**Given problem**
Omit all pictures, then retype the data exactly as given.

**Source excerpt**
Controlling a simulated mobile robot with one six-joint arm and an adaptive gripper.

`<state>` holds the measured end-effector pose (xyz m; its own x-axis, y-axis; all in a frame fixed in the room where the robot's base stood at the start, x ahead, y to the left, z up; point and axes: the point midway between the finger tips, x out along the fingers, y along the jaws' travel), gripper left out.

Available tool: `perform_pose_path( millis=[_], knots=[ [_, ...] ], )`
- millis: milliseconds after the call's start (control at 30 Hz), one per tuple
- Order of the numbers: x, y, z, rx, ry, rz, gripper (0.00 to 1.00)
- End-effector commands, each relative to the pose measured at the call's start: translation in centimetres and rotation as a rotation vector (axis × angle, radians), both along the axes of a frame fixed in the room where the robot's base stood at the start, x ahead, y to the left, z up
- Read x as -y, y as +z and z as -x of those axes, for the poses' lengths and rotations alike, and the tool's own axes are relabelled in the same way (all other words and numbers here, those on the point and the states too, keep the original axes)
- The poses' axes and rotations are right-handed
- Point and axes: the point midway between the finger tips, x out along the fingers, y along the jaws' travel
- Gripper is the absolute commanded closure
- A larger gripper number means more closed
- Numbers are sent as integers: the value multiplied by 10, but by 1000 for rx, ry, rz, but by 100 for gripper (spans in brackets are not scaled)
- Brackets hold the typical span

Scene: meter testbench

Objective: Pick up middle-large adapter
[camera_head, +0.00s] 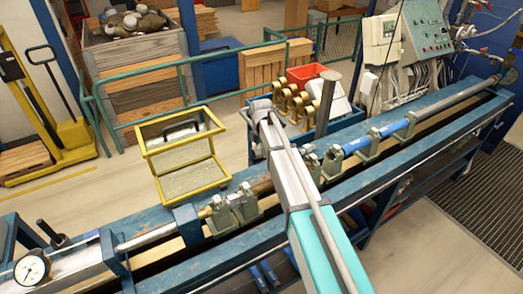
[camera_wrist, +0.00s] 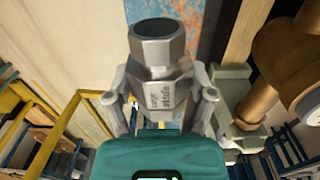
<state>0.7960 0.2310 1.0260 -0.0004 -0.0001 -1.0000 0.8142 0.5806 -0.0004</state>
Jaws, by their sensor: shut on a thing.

**Answer in full**
Controlling a simulated mobile robot with one six-joint arm and an adaptive gripper.

`<state>` holds the measured end-effector pose (xyz m; its own x-axis, y-axis; all in a frame fixed in the room where the robot's base stood at the start, x ahead, y to the left, z up; point and axes: the point midway between the finger tips, x out along the fingers, y along the jaws' travel), gripper left out.

Available tool: `perform_pose_path( millis=[_], knots=[ [_, ...] ], )`
- millis: milliseconds after the call's start (control at 30 Hz), one per tuple
- Order of the numbers: x, y, z, rx, ry, rz, gripper (0.00 to 1.00)
- End-effector commands, each relative to the pose measured at the call's start: translation in centimetres and rotation as a rotation vector (axis × angle, radians), both along the axes of a frame fixed in the room where the robot's base stood at the start, x ahead, y to the left, z up
- Read x as -y, y as +z and z as -x of those axes, for the poses' lengths and rotations alike, and the tool's own axes are relabelled in the same way (all other words and numbers here, those on the point and the states too, keep the original axes)
- The poses' axes and rotations are right-handed
- Point and axes: the point midway between the finger tips, x out along the fingers, y along the jaws' travel
- Gripper is the absolute commanded closure
- A larger gripper number means more closed
- Numbers are sent as integers: the value multiplied by 10, but by 1000 for rx, ry, rz, but by 100 for gripper (spans in brackets are not scaled)
- Brackets hold the typical span

Scene: meter testbench

Objective: Pick up middle-large adapter
[camera_head, +0.00s] 
[camera_wrist, +0.00s] 
<state>0.7960 0.2310 1.0260 -0.0004 -0.0001 -1.0000 0.8142 0.5806 -0.0004</state>
Jaws, by their sensor: shut on a thing.

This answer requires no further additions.